С того места, на котором пишу я эти строки в Нефте, на границе Сахары, мне виден путь, ведущий через пылающие зноем солончаки из Шота в Элуэд, где когда-то жила Изабелла.
С грустью смотрю я в ту сторону, и невольно в моем воображении рисуется высокий и стройный юноша-араб с типичным лицом русской девушки и детскою улыбкою, бешено мчащийся на своем славном белом жеребце из породы тех, что составляют гордость Суфа[6].
«Я не сочиняла себе идеала, а отправилась на разведку…»
Вот основная нота всей жизни Изабеллы Эбергардт.
Эти слова снова заставляют нас вспомнить другого духовного кочевника — Марию Башкирцеву, которая так же полагала, что для ее «моральной гигиены» необходим «внутренний озноб», и которая так же вечно стремилась к открытию новых горизонтов. Подобное состояние гораздо правильнее назвать неутомимою жаждою души, чем непоседливостью.
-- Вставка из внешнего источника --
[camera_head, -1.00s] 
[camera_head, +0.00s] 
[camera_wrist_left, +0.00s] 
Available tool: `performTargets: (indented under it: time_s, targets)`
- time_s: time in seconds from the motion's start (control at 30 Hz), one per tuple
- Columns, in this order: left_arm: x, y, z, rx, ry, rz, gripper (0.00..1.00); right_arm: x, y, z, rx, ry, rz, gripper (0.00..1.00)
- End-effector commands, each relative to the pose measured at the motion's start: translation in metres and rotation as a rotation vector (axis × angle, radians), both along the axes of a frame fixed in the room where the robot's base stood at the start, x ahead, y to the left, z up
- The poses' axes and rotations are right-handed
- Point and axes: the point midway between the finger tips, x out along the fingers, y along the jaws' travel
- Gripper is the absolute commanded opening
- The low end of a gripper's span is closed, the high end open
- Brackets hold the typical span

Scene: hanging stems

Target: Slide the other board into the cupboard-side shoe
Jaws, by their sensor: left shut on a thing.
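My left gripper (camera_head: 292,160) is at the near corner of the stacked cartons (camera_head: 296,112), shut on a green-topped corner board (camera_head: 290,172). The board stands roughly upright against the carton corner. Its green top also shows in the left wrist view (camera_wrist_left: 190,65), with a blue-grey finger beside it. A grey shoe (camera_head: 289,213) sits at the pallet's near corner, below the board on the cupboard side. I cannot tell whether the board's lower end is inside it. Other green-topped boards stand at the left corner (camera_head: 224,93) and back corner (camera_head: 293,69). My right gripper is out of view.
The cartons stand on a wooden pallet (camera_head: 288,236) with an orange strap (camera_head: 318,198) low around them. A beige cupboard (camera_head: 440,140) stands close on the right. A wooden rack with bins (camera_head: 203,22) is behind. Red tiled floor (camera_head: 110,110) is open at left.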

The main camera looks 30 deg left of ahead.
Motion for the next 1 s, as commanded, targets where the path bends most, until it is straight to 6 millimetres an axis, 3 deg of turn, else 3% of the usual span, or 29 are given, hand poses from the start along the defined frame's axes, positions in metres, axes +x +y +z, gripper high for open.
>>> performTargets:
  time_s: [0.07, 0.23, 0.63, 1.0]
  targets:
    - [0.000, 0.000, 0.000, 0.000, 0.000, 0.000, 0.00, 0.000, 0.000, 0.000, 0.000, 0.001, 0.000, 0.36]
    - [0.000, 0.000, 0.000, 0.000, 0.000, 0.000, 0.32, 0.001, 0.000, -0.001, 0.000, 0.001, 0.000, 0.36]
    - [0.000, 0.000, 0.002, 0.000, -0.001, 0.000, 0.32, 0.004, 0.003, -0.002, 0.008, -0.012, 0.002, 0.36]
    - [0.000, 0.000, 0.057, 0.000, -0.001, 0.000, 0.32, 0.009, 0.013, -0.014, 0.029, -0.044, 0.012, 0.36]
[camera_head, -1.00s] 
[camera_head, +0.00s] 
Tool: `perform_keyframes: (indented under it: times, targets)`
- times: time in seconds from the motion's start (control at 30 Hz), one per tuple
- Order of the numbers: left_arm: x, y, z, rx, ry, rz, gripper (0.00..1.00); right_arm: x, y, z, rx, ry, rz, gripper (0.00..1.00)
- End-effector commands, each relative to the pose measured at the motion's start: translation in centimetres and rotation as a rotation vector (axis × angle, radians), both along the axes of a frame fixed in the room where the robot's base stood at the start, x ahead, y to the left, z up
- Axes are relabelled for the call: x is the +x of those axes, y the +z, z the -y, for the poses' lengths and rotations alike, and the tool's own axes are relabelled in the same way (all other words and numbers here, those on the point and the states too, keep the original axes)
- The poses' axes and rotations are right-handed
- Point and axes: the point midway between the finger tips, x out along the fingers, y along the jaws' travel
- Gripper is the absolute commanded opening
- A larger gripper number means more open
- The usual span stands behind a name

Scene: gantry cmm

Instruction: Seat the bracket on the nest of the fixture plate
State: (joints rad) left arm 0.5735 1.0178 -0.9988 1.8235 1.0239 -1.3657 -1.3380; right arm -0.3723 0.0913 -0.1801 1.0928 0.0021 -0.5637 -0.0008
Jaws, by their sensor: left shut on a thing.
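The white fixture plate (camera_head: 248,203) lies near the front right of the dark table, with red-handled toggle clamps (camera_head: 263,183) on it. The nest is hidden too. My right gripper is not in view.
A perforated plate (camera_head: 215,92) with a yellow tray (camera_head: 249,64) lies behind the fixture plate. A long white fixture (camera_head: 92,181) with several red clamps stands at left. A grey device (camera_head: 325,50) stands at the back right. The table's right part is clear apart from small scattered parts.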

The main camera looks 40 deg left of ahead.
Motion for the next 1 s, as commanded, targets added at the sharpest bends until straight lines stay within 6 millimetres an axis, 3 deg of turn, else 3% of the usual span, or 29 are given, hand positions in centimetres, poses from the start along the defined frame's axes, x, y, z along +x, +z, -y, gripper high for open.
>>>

Оставленные обеими русскими женщинами труды не относятся ни к разряду тех, к которым можно было бы обращаться за справками, ни к категории чисто художественных произведений. Они представляют собою своего рода исповедь, зеркало души или, по счастливому выражению Маллока — человеческий документ, раскрывающий перед нами окрашенный во все цвета радуги мир по мере того, как он профильтровывается через простой и искренний ум и кристально чистую душу писателя.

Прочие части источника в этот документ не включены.